#### [Required work]
The material below holds a span beginning at the line with "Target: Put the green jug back" and ending at the line with "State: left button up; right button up". Quote that span exactly, both ends included, and only that span.

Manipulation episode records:
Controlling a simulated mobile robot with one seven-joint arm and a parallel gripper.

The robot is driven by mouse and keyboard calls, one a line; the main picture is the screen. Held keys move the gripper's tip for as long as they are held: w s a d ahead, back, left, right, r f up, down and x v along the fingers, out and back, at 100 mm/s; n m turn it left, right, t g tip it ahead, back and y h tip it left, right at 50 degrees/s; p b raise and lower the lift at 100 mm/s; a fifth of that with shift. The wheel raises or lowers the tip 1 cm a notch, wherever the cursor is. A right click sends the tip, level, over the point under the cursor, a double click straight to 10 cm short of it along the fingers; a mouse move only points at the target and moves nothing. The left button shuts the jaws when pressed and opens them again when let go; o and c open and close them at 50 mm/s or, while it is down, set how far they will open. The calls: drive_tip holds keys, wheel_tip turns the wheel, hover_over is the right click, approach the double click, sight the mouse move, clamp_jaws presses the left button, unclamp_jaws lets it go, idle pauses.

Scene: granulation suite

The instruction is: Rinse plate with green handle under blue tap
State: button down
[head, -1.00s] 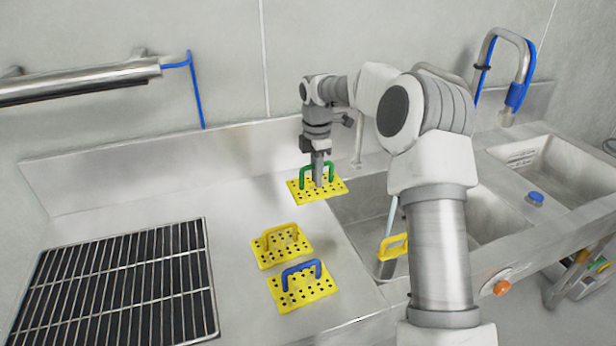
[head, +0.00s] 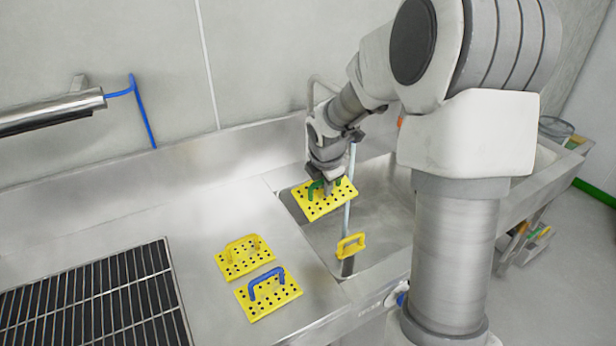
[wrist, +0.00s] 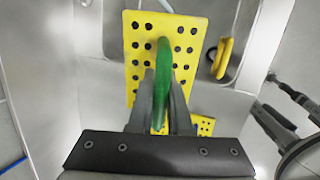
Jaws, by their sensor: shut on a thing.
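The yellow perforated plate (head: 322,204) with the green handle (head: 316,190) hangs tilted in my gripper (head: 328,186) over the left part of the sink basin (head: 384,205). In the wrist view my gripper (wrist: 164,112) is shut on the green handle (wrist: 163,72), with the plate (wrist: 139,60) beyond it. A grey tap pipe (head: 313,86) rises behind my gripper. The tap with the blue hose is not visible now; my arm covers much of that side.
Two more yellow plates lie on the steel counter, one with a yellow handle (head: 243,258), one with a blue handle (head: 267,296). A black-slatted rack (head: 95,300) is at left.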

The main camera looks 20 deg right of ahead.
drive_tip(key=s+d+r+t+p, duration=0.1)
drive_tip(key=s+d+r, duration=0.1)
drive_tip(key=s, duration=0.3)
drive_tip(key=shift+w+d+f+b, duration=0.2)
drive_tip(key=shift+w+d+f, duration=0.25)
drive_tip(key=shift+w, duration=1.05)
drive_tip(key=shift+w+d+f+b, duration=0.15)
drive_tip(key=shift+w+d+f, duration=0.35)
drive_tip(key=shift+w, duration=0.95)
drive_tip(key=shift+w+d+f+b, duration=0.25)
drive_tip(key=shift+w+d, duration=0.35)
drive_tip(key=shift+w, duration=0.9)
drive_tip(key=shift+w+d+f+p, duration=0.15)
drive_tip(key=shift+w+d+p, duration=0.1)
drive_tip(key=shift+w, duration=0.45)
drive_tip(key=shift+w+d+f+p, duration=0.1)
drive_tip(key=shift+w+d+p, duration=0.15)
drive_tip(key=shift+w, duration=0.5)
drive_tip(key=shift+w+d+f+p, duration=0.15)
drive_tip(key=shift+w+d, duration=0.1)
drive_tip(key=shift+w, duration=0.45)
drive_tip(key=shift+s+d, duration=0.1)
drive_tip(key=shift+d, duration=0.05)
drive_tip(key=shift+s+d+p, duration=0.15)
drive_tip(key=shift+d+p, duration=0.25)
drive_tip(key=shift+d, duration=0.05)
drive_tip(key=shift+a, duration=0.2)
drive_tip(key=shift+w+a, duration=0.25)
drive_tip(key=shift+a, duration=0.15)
==
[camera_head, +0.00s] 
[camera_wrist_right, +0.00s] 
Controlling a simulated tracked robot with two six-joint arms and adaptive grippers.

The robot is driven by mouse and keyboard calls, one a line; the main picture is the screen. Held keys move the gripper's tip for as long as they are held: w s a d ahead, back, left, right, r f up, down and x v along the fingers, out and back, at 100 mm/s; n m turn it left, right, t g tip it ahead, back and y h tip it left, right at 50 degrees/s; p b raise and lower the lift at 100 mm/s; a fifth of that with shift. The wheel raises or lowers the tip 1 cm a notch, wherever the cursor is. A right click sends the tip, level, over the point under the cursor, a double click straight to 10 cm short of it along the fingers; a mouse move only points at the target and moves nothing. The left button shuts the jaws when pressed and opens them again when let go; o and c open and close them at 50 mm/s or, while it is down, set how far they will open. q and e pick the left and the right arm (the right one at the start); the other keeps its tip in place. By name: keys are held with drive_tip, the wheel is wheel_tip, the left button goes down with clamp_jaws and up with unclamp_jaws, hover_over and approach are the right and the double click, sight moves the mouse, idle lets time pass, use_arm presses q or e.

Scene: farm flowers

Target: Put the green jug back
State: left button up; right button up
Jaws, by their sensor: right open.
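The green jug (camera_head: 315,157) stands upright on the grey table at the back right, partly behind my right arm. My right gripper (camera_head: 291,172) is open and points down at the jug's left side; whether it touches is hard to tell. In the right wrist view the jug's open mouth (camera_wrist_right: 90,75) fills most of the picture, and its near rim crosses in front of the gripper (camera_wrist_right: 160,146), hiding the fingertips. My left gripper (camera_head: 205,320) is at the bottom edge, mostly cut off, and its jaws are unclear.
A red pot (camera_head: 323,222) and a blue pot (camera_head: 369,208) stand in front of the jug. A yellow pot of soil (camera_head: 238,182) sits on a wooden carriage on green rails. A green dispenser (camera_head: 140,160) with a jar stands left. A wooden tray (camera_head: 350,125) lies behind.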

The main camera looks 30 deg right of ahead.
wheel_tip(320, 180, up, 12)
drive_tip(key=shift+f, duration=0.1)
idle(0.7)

#### [Solution below]
Target: Put the green jug back
State: left button up; right button up

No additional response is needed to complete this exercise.